++++ SOURCE MATERIAL ++++

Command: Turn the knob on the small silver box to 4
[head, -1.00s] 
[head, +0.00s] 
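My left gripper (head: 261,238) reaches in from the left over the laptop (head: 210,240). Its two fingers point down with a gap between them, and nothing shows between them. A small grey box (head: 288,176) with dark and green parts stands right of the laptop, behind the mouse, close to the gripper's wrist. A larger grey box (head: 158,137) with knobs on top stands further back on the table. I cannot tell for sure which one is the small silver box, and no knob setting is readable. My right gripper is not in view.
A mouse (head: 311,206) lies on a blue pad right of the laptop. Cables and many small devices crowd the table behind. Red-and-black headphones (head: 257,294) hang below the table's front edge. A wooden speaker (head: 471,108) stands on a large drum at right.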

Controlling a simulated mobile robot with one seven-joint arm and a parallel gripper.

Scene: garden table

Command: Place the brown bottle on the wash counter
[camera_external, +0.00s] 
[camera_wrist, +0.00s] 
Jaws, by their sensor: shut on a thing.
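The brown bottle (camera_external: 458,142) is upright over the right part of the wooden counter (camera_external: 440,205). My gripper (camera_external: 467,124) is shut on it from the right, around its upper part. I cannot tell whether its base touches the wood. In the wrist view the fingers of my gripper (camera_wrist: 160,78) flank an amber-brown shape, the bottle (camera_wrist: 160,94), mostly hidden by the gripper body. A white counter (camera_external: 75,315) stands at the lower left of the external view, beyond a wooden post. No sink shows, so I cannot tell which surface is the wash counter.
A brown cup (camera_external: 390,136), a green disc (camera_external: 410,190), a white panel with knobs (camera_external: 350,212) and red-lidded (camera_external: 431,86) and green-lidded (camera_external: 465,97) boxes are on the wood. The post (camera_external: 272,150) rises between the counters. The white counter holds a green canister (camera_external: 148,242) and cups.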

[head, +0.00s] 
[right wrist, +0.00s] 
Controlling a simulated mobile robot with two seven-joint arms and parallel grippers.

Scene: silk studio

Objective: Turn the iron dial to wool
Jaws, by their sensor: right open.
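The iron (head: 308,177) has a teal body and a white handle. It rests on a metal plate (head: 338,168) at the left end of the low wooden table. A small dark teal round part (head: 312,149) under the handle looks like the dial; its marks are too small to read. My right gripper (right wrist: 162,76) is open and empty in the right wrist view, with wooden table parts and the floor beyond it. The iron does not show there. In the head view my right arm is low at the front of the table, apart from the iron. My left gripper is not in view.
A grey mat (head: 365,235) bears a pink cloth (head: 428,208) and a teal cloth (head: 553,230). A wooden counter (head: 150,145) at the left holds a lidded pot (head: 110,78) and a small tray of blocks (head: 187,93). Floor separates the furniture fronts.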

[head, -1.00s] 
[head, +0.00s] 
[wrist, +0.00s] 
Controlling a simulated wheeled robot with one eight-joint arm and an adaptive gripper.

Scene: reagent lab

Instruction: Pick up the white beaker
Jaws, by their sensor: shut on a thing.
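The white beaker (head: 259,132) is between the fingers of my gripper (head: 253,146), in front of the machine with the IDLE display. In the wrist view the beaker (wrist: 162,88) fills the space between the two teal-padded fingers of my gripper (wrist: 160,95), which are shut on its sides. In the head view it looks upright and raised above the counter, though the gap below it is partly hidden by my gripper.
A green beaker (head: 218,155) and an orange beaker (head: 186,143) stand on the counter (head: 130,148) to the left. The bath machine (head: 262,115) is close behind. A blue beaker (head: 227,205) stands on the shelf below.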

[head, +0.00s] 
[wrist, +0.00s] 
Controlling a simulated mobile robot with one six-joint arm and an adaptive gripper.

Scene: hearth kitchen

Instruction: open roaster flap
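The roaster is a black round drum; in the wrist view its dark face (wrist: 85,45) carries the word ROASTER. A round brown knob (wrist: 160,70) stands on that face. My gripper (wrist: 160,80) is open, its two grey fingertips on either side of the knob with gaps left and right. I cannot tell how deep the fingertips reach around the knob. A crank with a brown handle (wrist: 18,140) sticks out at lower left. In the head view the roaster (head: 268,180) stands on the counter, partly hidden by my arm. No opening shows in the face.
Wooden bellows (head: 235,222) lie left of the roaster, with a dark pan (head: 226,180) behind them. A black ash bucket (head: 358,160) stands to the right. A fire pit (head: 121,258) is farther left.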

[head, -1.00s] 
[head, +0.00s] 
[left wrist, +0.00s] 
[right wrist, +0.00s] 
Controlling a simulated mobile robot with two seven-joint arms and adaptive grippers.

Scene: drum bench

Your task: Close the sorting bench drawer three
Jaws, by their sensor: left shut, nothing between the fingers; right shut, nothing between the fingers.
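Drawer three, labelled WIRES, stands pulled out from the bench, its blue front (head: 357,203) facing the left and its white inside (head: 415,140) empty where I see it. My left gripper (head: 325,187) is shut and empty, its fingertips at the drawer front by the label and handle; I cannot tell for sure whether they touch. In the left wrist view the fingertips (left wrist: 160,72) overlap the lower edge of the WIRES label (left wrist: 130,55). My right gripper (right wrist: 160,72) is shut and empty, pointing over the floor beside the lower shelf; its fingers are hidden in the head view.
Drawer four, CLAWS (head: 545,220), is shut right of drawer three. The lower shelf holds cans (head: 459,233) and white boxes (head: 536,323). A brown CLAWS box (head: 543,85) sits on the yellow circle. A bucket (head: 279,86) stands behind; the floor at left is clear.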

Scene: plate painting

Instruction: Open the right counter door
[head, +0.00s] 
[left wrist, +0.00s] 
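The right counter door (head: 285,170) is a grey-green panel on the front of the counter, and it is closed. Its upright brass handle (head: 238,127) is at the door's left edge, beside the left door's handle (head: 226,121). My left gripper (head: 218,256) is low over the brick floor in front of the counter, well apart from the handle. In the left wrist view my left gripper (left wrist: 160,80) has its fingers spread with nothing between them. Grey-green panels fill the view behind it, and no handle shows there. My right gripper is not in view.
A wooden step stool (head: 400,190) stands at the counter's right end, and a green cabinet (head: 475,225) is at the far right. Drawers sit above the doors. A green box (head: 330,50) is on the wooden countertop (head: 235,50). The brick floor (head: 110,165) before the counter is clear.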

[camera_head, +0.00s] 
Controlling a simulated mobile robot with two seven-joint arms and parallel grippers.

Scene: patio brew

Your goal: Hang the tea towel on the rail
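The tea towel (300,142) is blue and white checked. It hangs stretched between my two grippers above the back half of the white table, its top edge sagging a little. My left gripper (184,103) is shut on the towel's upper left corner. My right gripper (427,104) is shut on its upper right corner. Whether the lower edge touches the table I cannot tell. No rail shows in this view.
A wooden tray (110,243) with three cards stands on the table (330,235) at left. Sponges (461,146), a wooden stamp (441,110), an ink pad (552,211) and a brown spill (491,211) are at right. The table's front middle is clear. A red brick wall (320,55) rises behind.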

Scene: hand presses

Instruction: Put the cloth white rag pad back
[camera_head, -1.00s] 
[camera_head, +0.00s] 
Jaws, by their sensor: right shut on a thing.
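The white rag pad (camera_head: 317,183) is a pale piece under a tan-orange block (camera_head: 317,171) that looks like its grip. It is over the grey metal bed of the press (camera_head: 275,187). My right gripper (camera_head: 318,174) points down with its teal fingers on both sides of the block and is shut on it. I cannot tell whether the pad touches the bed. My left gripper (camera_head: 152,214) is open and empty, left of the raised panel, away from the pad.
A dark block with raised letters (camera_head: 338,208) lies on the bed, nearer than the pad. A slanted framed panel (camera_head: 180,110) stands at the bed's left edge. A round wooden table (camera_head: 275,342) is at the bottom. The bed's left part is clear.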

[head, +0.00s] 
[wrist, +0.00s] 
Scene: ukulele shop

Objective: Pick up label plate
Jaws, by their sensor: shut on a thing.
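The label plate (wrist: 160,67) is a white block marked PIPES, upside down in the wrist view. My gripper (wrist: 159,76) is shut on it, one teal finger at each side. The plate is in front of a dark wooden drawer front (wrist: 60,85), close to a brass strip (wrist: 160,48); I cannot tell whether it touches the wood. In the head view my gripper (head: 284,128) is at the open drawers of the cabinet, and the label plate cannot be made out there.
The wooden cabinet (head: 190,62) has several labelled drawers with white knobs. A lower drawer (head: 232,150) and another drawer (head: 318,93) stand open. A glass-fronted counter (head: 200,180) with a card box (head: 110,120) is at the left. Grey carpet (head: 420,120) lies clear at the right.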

++++

# GIVEN REQUEST:
Quote the records above exactly, from the first line through the line containing "[camera_wrist, +0.00s]", and nothing more.

# RESULT FOR THIS EXERCISE:
Command: Turn the knob on the small silver box to 4
[head, -1.00s] 
[head, +0.00s] 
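My left gripper (head: 261,238) reaches in from the left over the laptop (head: 210,240). Its two fingers point down with a gap between them, and nothing shows between them. A small grey box (head: 288,176) with dark and green parts stands right of the laptop, behind the mouse, close to the gripper's wrist. A larger grey box (head: 158,137) with knobs on top stands further back on the table. I cannot tell for sure which one is the small silver box, and no knob setting is readable. My right gripper is not in view.
A mouse (head: 311,206) lies on a blue pad right of the laptop. Cables and many small devices crowd the table behind. Red-and-black headphones (head: 257,294) hang below the table's front edge. A wooden speaker (head: 471,108) stands on a large drum at right.

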Controlling a simulated mobile robot with one seven-joint arm and a parallel gripper.

Scene: garden table

Command: Place the brown bottle on the wash counter
[camera_external, +0.00s] 
[camera_wrist, +0.00s] 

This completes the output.